* [BUG] ob-shell: results missing leading quotes
@ 2024-04-28 13:15 Matt
2024-04-29 11:58 ` Ihor Radchenko
0 siblings, 1 reply; 14+ messages in thread
From: Matt @ 2024-04-28 13:15 UTC (permalink / raw)
To: emacs-orgmode
While investigating "[BUG] ob-shell: :shebang changes interpretation of :cmdline" (https://list.orgmode.org/orgmode/18f01342a2f.124ad27612732529.8693431365849276517@excalamus.com/), behavior like the following was observed in which leading quote marks are sometimes removed from results:
#+begin_src bash :results raw
echo \"\"1\"\"
#+end_src
#+RESULTS:
""1""
#+begin_src bash
echo \"\"1\"\"
#+end_src
#+RESULTS:
: 1""
#+begin_src bash :results output
echo \"\"1\"\"
#+end_src
#+RESULTS:
: ""1""
Org mode version 9.7-pre (release_9.6.27-1393-ge0f24a @ /home/ahab/Projects/org-mode/lisp/), commit e0f24a3f6
--
Matt Trzcinski
Emacs Org contributor (ob-shell)
Learn more about Org mode at https://orgmode.org
Support Org development at https://liberapay.com/org-mode
^ permalink raw reply [flat|nested] 14+ messages in thread
* Re: [BUG] ob-shell: results missing leading quotes
2024-04-28 13:15 [BUG] ob-shell: results missing leading quotes Matt
@ 2024-04-29 11:58 ` Ihor Radchenko
2024-05-01 10:48 ` Max Nikulin
0 siblings, 1 reply; 14+ messages in thread
From: Ihor Radchenko @ 2024-04-29 11:58 UTC (permalink / raw)
To: Matt; +Cc: emacs-orgmode
Matt <matt@excalamus.com> writes:
> #+begin_src bash
> echo \"\"1\"\"
> #+end_src
>
> #+RESULTS:
> : 1""
Fixed, partially, on main.
https://git.savannah.gnu.org/cgit/emacs/org-mode.git/commit/?id=89c68683f
The problem was auto-detection of table data - the algorithm used CSV
parser as a fallback and ""1"" is a very peculiar data from the point of
view of CSV spec.
I now changed the code to not try parsing CSV when a single-line data
does not contain commas.
The new behavior is
#+begin_src bash
echo \"\"1\"\"
#+end_src
#+RESULTS:
: 1
The nested "..." are stripped on purpose via `org-babel-string-read'.
Although this function dates back to R output processing and I do not
fully understand why stripping nested quotes is useful for all possible
babel backends.
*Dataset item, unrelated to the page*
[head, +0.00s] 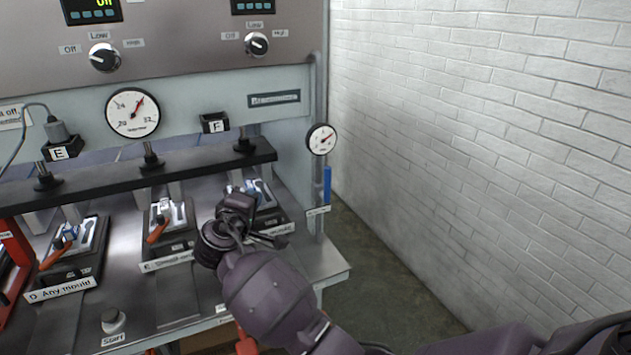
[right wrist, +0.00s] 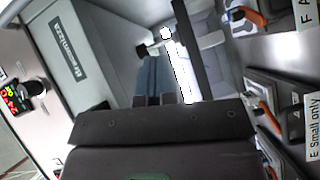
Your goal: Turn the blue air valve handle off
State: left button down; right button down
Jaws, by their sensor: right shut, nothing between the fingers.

But that's a completely different story.
--
Ihor Radchenko // yantar92,
Org mode contributor,
Learn more about Org mode at <https://orgmode.org/>.
Support Org development at <https://liberapay.com/org-mode>,
or support my work at <https://liberapay.com/yantar92>
^ permalink raw reply [flat|nested] 14+ messages in thread
* Re: [BUG] ob-shell: results missing leading quotes
2024-04-29 11:58 ` Ihor Radchenko
@ 2024-05-01 10:48 ` Max Nikulin
2024-05-01 12:19 ` Importing "quoted" strings in `org-babel-import-elisp-from-file' (was: [BUG] ob-shell: results missing leading quotes) Ihor Radchenko
0 siblings, 1 reply; 14+ messages in thread
From: Max Nikulin @ 2024-05-01 10:48 UTC (permalink / raw)
To: emacs-orgmode
On 29/04/2024 18:58, Ihor Radchenko wrote:
>
> The nested "..." are stripped on purpose via `org-babel-string-read'.
> Although this function dates back to R output processing and I do not
> fully understand why stripping nested quotes is useful for all possible
> babel backends. But that's a completely different story.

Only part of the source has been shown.